(begin)
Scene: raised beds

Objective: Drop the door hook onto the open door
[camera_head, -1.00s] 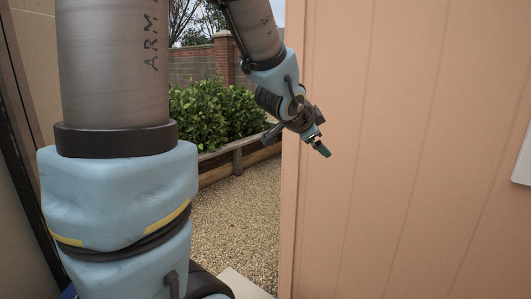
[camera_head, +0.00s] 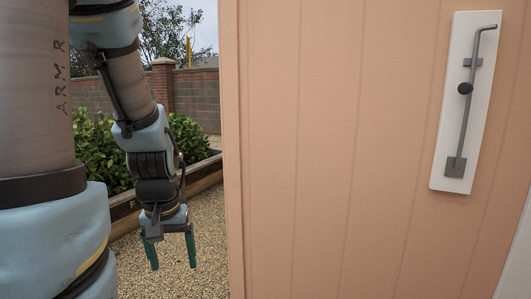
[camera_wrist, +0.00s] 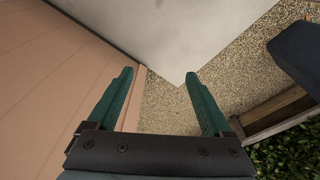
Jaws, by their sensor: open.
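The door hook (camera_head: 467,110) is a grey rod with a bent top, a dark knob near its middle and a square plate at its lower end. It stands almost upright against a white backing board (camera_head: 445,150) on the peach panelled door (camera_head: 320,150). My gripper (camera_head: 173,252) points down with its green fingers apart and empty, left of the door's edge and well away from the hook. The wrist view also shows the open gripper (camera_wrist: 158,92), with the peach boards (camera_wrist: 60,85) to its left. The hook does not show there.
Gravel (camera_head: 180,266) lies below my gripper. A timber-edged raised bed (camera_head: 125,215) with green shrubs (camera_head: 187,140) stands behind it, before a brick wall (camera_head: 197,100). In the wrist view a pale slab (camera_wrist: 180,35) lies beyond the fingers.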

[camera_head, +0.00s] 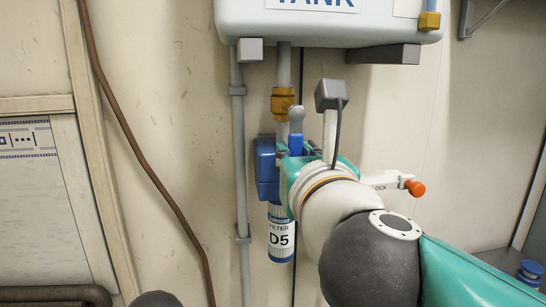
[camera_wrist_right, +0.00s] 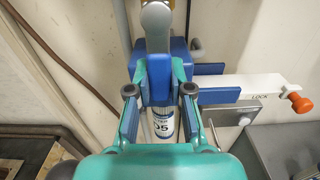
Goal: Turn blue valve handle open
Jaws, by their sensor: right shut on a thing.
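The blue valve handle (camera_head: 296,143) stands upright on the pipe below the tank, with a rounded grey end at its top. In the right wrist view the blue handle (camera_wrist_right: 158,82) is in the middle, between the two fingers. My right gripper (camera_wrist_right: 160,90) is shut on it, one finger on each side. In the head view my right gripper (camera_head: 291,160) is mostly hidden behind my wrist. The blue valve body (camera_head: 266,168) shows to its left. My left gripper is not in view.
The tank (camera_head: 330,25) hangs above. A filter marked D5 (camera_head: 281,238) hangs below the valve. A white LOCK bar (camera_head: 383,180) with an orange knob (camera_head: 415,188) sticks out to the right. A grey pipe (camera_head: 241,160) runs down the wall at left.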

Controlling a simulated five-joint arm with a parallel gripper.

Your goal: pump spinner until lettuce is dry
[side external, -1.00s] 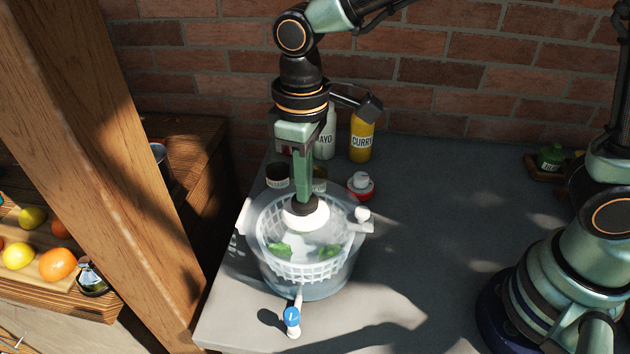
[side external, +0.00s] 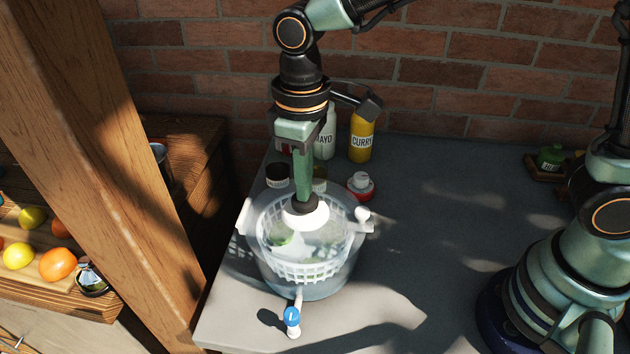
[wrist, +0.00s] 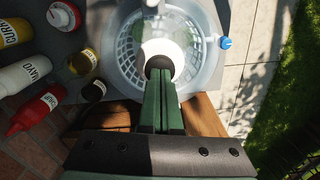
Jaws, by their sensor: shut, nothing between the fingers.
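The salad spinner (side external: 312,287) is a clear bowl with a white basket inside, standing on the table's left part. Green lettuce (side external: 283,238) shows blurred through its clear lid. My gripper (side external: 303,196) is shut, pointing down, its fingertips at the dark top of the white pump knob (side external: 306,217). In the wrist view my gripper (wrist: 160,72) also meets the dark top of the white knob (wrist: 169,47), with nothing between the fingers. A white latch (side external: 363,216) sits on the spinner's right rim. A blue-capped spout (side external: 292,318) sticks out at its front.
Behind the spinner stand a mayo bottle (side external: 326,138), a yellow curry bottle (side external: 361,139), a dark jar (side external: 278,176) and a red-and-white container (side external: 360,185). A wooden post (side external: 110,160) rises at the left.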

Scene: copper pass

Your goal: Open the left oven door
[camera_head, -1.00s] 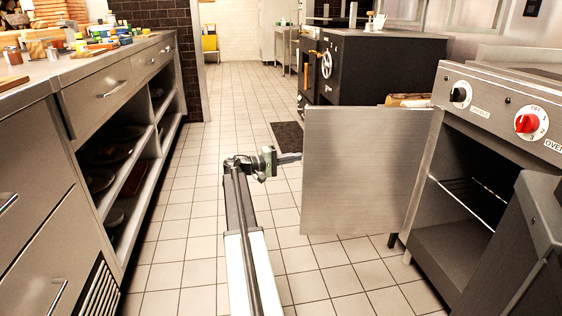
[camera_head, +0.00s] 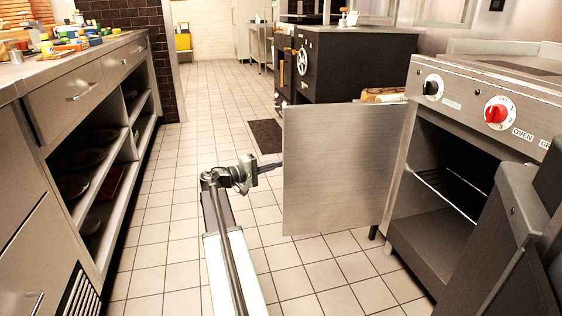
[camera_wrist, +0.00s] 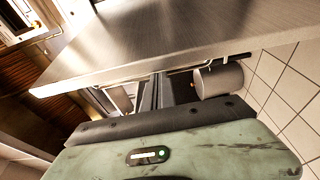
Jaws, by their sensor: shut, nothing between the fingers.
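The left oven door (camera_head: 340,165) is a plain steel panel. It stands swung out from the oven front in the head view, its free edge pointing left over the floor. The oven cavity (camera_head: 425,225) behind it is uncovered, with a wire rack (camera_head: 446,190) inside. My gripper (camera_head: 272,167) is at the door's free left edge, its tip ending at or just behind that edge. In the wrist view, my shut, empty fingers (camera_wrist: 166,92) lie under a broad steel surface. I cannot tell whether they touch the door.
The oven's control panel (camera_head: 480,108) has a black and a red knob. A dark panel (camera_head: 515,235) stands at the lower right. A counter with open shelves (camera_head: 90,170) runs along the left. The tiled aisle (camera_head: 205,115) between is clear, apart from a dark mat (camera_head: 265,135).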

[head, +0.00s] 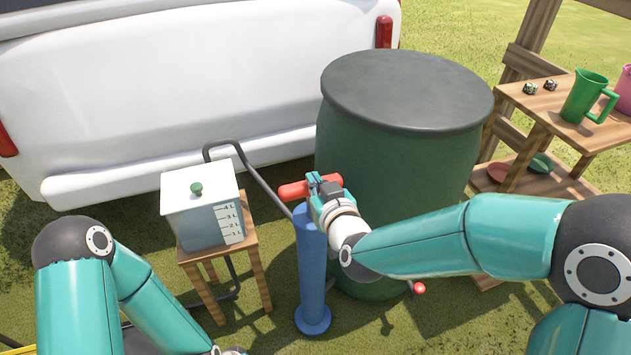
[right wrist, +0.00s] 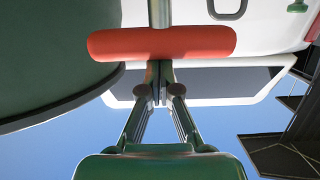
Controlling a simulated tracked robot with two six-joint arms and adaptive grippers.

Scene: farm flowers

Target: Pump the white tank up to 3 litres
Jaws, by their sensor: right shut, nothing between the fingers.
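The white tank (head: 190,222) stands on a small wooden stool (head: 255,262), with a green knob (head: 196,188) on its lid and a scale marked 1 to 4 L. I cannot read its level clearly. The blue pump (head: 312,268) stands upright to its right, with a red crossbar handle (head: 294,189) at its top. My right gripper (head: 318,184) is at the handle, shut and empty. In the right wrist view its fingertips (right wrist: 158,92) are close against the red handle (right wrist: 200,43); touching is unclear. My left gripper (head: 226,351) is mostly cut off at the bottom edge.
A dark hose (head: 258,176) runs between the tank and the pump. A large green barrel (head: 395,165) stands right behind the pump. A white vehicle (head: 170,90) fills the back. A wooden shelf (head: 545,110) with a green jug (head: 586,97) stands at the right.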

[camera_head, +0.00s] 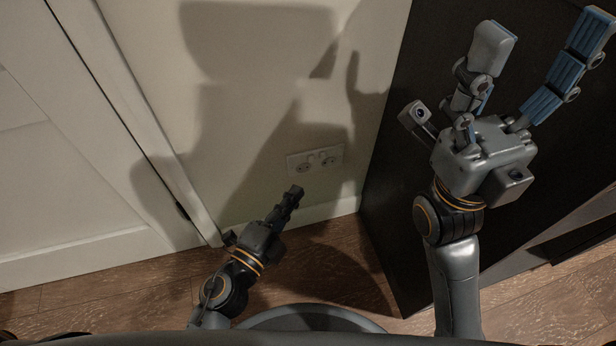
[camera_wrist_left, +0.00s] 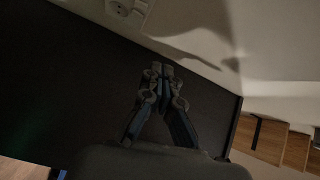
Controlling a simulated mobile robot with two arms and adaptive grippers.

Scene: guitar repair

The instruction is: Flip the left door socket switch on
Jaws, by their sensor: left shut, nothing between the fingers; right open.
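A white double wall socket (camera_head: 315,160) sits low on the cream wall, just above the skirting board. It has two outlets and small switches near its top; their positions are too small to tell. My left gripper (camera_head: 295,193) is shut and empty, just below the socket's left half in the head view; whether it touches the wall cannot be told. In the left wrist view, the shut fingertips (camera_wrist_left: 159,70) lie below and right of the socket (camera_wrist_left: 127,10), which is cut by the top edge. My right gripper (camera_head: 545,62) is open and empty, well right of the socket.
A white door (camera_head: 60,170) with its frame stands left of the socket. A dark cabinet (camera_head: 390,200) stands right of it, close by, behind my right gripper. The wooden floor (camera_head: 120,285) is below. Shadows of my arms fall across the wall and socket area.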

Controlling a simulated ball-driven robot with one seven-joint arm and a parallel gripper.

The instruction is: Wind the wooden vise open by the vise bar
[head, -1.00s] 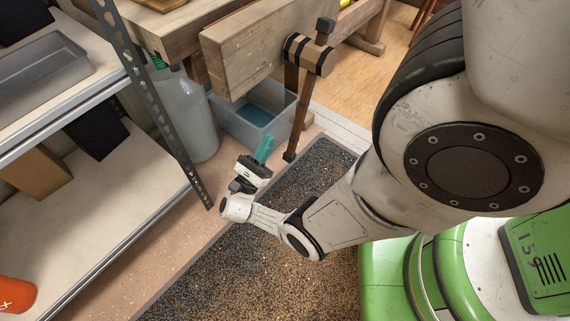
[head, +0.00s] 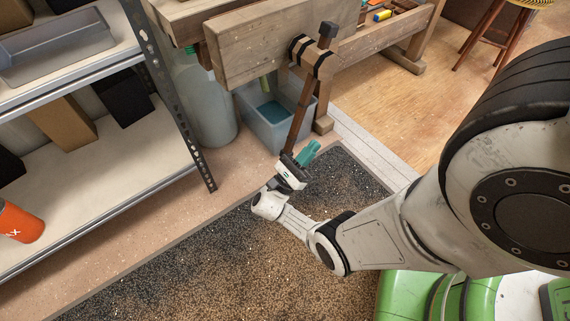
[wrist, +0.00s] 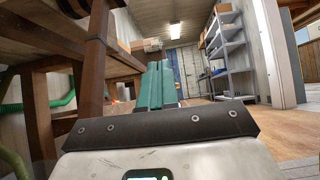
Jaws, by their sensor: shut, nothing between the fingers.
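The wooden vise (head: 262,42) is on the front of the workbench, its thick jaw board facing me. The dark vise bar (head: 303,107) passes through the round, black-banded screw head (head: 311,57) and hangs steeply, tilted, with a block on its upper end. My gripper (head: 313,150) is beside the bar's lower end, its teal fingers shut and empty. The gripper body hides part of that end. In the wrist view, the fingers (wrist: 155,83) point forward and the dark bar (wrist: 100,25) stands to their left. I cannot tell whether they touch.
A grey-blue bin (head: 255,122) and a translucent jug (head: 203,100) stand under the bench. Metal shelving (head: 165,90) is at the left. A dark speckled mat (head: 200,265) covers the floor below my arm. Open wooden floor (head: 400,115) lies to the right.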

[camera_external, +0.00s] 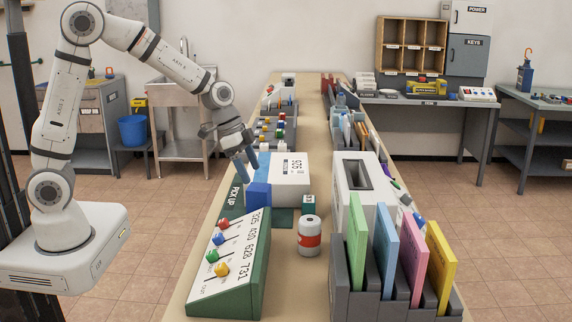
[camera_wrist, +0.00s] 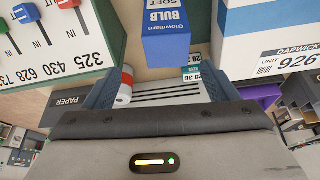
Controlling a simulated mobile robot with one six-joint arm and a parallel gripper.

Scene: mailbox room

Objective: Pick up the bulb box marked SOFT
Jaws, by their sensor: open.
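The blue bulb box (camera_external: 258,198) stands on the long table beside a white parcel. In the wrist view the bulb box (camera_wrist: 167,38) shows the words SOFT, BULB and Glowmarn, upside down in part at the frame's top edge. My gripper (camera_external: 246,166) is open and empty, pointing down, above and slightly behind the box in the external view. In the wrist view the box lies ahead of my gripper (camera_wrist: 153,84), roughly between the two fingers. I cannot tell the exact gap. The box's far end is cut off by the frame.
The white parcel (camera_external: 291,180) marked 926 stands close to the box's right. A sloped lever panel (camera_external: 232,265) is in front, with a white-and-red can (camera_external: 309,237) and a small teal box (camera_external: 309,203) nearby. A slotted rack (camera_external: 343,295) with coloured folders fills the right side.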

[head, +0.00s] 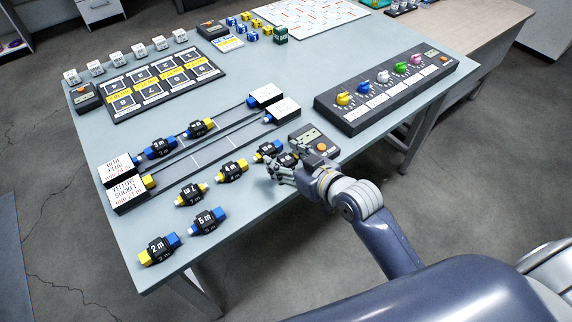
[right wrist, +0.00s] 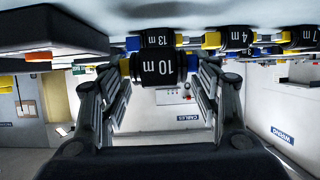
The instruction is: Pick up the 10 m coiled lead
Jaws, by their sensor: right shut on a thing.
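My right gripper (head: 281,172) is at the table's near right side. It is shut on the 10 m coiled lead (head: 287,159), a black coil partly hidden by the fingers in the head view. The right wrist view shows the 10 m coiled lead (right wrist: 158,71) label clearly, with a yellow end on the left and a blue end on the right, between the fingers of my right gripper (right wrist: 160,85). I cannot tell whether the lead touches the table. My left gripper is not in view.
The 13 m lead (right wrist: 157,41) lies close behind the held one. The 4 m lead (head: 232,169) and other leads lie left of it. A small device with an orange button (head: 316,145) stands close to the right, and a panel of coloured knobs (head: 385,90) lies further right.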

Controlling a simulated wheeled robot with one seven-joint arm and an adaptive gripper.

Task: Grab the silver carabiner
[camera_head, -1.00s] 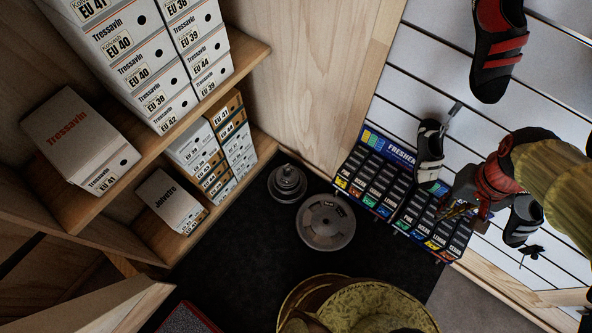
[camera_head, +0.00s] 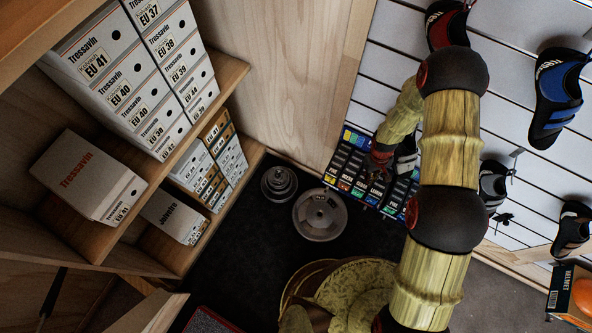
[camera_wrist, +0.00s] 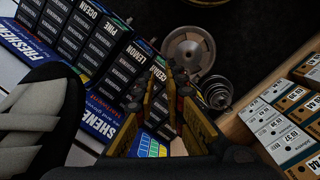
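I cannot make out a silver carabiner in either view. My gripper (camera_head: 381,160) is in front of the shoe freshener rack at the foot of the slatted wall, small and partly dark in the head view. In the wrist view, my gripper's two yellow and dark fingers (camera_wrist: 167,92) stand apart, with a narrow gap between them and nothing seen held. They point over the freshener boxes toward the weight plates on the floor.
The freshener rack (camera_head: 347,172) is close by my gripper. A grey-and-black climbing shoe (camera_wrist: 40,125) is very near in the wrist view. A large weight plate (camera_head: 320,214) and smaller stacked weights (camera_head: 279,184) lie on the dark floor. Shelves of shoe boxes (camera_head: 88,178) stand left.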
(end)
Using the records above, pull out each line where the word "Controlling" occurs.

● **TASK RESPONSE**:
Controlling a simulated five-joint arm with a parallel gripper.
Controlling a simulated tracked robot with two six-joint arms and adaptive grippers.
Controlling a simulated mobile robot with two arms and adaptive grippers.
Controlling a simulated ball-driven robot with one seven-joint arm and a parallel gripper.
Controlling a simulated mobile robot with one six-joint arm and a parallel gripper.
Controlling a simulated wheeled robot with one seven-joint arm and an adaptive gripper.

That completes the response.